Ça suffixe comme ça !
Il en va des clichés comme des grandes équipes : ils ne meurent jamais. Vous verrez que, sous l'égide de Bison futé, nous aurons droit dans les heures qui viennent, et sur toutes les ondes que Dieu fait, à l'inévitable chassé-croisé de juillettistes — bronzés et détendus, comme il se doit — et d'aoûtiens, lesquels n'auront évidemment qu'une hâte, se dépouiller de ce teint aspirine qui, de nos jours, semble paradoxalement dépourvu de tout cachet... Loin de nous l'idée, rassurez-vous, de flétrir ces néologismes, quand bien même ils nous paraîtraient peu harmonieux : s'ils se sont imposés (au mépris du calendrier, d'ailleurs, aoûtien devançant juillettiste de quelques années), c'est qu'ils devaient correspondre, après tout, à une nécessité. Contentons-nous plutôt de souligner notre propension à créer de nouveaux mots par adjonction de suffixes, et ce, dans une franche anarchie. L'atteste le désarroi de la gent politique, friande d'étiquettes par nature, et qui s'en remet, semble-t-il, à l'oreille pour « labelliser » ses groupies.

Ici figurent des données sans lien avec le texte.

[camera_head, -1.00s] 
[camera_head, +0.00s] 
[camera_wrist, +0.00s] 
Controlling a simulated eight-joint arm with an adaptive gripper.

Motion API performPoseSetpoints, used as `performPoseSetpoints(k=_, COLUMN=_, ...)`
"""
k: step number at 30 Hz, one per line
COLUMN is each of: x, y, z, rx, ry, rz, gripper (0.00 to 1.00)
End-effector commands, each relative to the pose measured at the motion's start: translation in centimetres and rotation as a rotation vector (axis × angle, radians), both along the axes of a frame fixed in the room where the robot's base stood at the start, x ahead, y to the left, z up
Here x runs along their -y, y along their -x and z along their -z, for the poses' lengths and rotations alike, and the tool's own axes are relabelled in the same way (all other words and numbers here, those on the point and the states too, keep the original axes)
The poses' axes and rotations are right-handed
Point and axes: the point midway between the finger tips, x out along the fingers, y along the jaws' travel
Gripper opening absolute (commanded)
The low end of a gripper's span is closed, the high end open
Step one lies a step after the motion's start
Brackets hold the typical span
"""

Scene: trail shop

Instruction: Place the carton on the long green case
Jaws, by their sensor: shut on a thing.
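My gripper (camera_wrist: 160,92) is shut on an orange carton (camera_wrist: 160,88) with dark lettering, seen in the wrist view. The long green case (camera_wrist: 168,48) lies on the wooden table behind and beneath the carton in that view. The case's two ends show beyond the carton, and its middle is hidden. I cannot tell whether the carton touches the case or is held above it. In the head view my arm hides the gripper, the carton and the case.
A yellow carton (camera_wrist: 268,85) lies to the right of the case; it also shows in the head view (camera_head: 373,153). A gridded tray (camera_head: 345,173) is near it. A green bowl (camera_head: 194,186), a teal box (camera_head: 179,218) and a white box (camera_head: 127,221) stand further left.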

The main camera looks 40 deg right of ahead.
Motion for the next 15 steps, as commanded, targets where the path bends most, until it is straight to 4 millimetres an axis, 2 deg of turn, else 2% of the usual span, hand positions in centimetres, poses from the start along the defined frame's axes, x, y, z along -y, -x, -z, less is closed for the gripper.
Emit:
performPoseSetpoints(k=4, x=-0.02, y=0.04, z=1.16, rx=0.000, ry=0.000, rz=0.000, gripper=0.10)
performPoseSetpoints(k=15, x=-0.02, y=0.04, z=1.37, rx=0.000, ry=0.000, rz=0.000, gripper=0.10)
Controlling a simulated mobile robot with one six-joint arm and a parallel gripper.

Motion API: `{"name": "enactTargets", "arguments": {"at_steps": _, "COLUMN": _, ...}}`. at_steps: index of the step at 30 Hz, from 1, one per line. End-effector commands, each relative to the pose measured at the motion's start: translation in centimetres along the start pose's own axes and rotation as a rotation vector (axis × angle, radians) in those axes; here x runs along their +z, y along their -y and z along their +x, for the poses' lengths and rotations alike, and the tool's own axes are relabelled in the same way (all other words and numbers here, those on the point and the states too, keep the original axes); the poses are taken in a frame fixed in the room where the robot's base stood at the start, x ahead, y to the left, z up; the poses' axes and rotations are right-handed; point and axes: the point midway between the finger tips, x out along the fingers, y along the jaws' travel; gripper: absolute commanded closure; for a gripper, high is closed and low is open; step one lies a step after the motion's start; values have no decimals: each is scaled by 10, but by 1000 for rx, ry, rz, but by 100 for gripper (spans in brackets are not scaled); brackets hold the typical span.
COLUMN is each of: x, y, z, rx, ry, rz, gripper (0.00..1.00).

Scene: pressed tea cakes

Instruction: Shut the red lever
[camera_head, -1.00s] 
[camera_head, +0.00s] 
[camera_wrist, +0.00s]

À moins qu'il ne faille supposer que barristes, jospinistes et lepénistes prennent leurs vacances en juillet quand leurs homologues balladuriens, fabiusiens et rocardiens ne jurent que par août ? Si tel était le cas, il faudrait en conclure que les partisans de Charles de Gaulle et de François Mitterrand bourlinguaient durant tout l'été puisque, remarque Sylvie Brunet dans son récent ouvrage Les mots de la fin du siècle (Belin), ce sont les seuls de nos hommes politiques à s'être vus gratifiés de deux adjectifs : gaulliste et gaullien, mitterrandiste et mitterrandien (les premiers pour le militantisme, les seconds pour la pensée profonde). Les autres présidents n'ont pas connu cet honneur, qui n'eurent à leur solde que pompidoliens, giscardiens et... chiraquiens (l'espoir demeurant dans ce dernier cas !). Dans cette compétition permanente qui l'opposait au général, François Mitterrand aura déjà fait jeu égal sur le terrain du langage...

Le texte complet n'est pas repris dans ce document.